A friend of mine who lives on Beechcroft Road recently showed me three neighbors’ houses all of which are scheduled for or in the process of being replaced with larger homes. At least two of the projects are being done by the owners themselves, who have rented elsewhere for the duration. I think these are smart people. Beechcroft is a very nice street with a great location: far enough off North Street to escape the noise, close enough to town to be really convenient. In effect, the street’s value has grown past the houses originally placed there in the 1950s.

Where’s Herbie?

The retirement of Herbie Salamon from our police force removed the last traffic cop who was willing to yell at errant pedestrians. This is too bad, for a number of reasons. One is that I miss the street theatre – nothing more fun than watching Herb bark at breezy jaywalkers. Another reason is more serious – when I’m in a car and am directed to proceed across the Avenue by a cop, I don’t (or didn’t) expect to encounter any obstacles in my way, like mothers pushing their kids in strollers right into my path.

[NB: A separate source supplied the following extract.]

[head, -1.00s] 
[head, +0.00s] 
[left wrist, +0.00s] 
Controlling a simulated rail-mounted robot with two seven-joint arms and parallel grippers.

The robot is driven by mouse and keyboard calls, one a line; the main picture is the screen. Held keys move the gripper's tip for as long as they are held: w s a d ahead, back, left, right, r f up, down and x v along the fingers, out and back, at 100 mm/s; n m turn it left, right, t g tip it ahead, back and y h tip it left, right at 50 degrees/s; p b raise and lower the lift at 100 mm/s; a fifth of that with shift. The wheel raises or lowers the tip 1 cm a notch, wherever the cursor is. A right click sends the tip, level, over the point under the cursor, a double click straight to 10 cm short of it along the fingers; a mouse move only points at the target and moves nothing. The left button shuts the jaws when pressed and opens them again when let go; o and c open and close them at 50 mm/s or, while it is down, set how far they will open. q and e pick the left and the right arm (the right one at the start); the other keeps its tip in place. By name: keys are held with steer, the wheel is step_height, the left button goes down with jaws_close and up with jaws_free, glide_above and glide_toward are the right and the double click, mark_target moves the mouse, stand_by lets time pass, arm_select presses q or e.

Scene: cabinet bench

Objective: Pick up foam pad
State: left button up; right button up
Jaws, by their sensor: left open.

But they do so now, without so much as a harsh word from the cop controlling the intersection. I really don’t want to run over a small child and I wish we’d get back to enforcing street crossing rules.

Do It Yourself

I see in the paper that the owner of a small house in Riverside sold it himself for $665,000.00. That move saved him from paying a real estate commission, but I wonder how pleased he’d be if he knew that his house was worth, at least in my opinion, somewhere close to $750,000? We’re hardly geniuses in this profession but what we can bring to the game is experience and knowledge. If you’re tempted to sell your house yourself, at least make a diligent effort to learn what comparable houses are selling for. Owners can over-price their property just like Realtors, and then the house will sit, unsold. But if you under-price the place, then, unlike what happens to a house exposed to the market on the Multiple Listing Service, someone will snatch it for a bargain price. And you’ll never know it.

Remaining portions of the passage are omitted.